■ Exercise details: Examine each line of the data. Copy those that contain the string "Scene".

■ Extracted entries:

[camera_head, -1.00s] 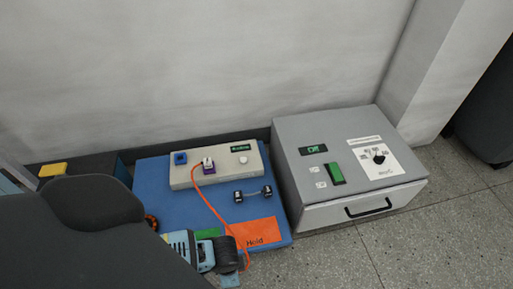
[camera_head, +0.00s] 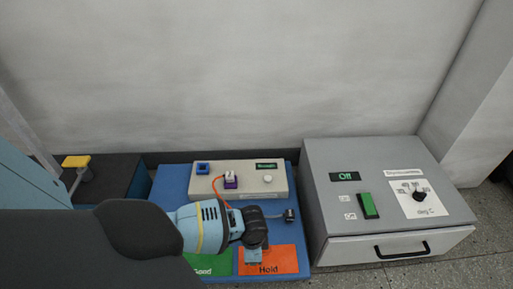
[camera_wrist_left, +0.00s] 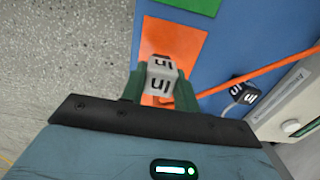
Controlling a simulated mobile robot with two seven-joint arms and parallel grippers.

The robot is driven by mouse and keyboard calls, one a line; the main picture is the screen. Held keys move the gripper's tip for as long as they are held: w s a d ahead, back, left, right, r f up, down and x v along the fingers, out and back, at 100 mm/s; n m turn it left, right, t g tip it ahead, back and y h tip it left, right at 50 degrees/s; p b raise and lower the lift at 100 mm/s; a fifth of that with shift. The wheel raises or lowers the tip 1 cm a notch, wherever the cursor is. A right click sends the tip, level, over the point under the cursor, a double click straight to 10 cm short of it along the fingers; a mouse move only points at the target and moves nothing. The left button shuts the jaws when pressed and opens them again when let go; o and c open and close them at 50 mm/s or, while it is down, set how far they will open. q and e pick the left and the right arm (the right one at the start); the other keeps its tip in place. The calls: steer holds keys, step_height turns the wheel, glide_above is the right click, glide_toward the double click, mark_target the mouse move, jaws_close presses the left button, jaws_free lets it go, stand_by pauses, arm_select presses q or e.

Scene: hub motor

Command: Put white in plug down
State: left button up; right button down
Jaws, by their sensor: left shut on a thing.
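My left gripper (camera_head: 254,255) is over the orange "Hold" mat (camera_head: 284,262). In the left wrist view its green fingers (camera_wrist_left: 160,88) are shut on a white plug (camera_wrist_left: 161,78) marked "In". Whether the plug touches the mat is unclear. An orange cord (camera_wrist_left: 262,70) runs toward the held plug in that view. In the head view it leaves a white plug (camera_head: 230,175) seated in a purple socket (camera_head: 230,185) on the beige box (camera_head: 250,185). A dark plug (camera_head: 289,214) lies on the blue board, right of my gripper; in the wrist view (camera_wrist_left: 242,92) it too reads "In".
The green "Good" mat (camera_head: 212,265) lies left of the orange one on the blue board (camera_head: 172,190). A blue socket (camera_head: 202,168) is on the beige box. A grey cabinet (camera_head: 385,190) with "Off" display and drawer stands to the right. A black box (camera_head: 108,175) stands at left.

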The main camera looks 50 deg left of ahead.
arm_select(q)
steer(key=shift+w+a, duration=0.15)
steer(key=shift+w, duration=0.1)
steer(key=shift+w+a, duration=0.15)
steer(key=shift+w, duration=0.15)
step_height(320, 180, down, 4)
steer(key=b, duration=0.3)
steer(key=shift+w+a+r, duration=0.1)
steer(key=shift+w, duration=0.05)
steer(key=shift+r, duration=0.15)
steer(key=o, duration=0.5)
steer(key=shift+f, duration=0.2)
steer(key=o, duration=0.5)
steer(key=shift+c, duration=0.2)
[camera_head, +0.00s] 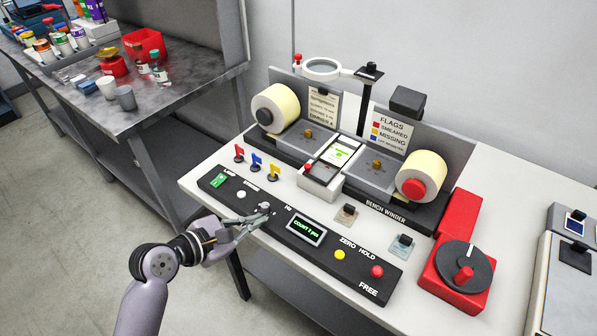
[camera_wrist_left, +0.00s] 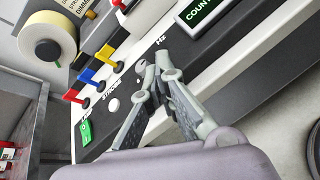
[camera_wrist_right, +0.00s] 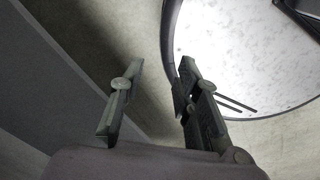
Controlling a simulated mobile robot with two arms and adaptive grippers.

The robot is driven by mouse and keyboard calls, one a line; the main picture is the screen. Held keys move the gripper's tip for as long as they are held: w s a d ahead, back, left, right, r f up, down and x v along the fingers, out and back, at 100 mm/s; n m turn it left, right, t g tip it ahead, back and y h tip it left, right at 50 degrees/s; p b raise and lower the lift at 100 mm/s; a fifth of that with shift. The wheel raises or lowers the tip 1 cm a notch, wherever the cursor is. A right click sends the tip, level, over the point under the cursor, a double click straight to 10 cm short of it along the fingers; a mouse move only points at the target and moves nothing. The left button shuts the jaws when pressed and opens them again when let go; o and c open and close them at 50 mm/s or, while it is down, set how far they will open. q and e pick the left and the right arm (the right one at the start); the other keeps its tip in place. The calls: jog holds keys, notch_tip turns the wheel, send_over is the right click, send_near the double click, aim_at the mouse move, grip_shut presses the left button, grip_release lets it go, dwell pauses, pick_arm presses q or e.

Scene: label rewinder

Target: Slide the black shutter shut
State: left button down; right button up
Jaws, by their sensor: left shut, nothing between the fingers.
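I cannot single out the black shutter for certain. The lit label window (camera_head: 338,153) in the middle of the bench winder is uncovered, with dark edges around it. My left gripper (camera_head: 262,212) is shut and empty, at the small knob of the black control panel (camera_head: 218,193), left of the green count display (camera_head: 306,229). In the left wrist view its fingertips (camera_wrist_left: 160,75) are close to that knob (camera_wrist_left: 141,66); I cannot tell whether they touch. My right gripper (camera_wrist_right: 155,85) shows only in its own wrist view, open and empty, away from the winder.
Two label rolls (camera_head: 275,108) (camera_head: 424,175) flank the window, with a magnifier (camera_head: 322,68) above. Red, blue and yellow flags (camera_head: 256,163) stand left of it. A red crank unit (camera_head: 462,275) is at the right. A grey box (camera_head: 578,285) stands beyond it.

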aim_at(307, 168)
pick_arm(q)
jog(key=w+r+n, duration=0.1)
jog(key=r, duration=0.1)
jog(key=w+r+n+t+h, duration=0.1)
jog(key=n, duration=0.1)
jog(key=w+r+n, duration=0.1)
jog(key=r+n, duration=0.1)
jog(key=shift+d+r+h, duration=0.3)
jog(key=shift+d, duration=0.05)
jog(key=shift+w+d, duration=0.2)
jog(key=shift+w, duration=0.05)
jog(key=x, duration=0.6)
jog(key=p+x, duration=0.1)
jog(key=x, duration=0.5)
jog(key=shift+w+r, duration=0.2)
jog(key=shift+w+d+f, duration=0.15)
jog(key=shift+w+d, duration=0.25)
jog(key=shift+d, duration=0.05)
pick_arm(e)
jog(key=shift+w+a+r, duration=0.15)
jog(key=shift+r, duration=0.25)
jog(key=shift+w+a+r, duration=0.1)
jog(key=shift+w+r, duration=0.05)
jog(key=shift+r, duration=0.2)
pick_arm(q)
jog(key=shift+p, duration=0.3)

■ Result:
Scene: hub motor
Scene: label rewinder

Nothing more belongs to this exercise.